Многим, но не Федотову. Гвардейский мундир возносил его высоко, но и преграждал путь к России духовной. Нет, офицеру вовсе не был закрыт путь к литераторам, ученым, журналистам да и к студентам. Но для того нужны были особые условия или особые усилия — личная известность, ранее установившиеся и продолжающиеся связи. Или — потребность в духовном общении, такая сильная, чтобы она заставляла искать этого общения, преодолевая и принятые условности, и собственную застенчивость. Или — зрелость ума, заметная незаурядность, ищущая аудитории и оппонентов в споре, делающая желанным единомышленником или достойным уважения противником. Или — могучее честолюбие, побуждающее искать признания с ранних лет, надежды на блестящее будущее, ощущение собственной значительности, размах жизненных притязаний, пусть и несбыточных планов: покорить Петербург, Россию, мир.

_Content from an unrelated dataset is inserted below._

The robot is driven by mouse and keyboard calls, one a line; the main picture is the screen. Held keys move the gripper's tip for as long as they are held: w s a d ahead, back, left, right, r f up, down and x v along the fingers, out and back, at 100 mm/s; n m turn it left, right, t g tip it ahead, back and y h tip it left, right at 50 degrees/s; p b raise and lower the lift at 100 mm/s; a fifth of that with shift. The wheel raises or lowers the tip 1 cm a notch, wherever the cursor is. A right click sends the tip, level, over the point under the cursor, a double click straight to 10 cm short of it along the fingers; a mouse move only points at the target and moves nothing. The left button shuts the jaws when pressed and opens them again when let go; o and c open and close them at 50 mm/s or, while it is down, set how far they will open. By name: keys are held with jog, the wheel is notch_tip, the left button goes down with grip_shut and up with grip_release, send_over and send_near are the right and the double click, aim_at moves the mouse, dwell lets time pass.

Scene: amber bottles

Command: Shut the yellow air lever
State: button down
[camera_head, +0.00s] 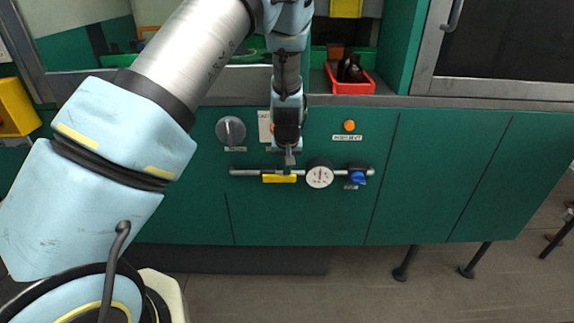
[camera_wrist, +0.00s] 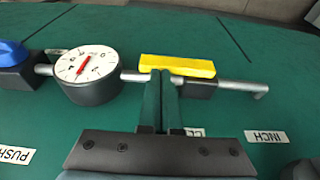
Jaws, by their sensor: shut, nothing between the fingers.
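The yellow air lever (camera_head: 279,178) lies lengthwise along a grey pipe on the green panel in the head view. In the wrist view the lever (camera_wrist: 185,65) also runs nearly along the pipe, beside the round gauge. My gripper (camera_head: 290,158) points at the lever's gauge-side end. In the wrist view its shut, empty fingers (camera_wrist: 161,76) reach up to the lever's edge and hide a little of the pipe. I cannot tell whether they touch the lever.
A white gauge (camera_head: 319,174) and a blue valve handle (camera_head: 358,178) share the pipe. A grey knob (camera_head: 231,130) and an orange button (camera_head: 349,126) are above. A red bin (camera_head: 350,87) with dark bottles stands on the ledge. The panel below the pipe is clear.

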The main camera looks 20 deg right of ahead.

Ничем таким молодой Федотов не обладал. В расширении круга знакомых он был непредприимчив и более всего полагался на сами собою складывавшиеся обстоятельства. Круг его общения носил преимущественно бытовой, житейский характер, росли знакомства медленно, и все это были знакомства офицера, а не будущего художника.

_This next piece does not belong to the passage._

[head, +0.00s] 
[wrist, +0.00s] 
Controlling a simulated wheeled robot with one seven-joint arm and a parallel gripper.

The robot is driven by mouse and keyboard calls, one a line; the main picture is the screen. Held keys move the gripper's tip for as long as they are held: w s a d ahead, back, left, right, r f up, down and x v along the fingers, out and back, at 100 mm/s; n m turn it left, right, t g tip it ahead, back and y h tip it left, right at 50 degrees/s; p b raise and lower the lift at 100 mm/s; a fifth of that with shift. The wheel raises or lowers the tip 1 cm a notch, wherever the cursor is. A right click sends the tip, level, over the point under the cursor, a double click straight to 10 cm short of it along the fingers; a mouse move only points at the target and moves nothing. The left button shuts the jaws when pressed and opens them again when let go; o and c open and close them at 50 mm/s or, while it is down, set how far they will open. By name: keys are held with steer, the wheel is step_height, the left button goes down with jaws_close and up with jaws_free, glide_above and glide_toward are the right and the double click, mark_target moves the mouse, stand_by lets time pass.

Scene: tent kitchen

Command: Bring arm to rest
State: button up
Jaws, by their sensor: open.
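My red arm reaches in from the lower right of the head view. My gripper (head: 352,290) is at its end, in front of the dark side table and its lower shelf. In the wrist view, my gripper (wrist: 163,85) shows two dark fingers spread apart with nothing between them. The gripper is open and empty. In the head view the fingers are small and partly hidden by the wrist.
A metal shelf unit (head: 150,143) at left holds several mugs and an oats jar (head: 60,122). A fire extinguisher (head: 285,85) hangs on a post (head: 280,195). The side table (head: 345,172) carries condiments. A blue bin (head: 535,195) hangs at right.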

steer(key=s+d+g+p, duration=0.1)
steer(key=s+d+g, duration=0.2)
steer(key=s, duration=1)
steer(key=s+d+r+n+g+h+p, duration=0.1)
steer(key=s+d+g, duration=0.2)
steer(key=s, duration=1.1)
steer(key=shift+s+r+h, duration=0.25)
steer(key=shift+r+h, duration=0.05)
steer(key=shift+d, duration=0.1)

Дома, в которых Федотов бывал, так или иначе были связаны с полком. Дом Родивановских, которые жили неподалеку от казарм, на 18-й линии Васильевского острова, был наполовину полковой. Привел Федотова в этот дом его сослуживец Иван Михайлович Родивановский и познакомил с братьями Павлом и Михаилом, сестрами Ольгой и Анной; Анна была замужем за лекарем Финляндского же полка Семеном Васильевичем Пацевичем. В дом Ждановичей ввел Федотова другой его сослуживец — Павел Петрович Жданович. В дом Дружининых, где подрастал Сашенька, будущий младший приятель и сослуживец, а потом и биограф Федотова, — кто-то из старших братьев Дружининых, офицеров того же полка.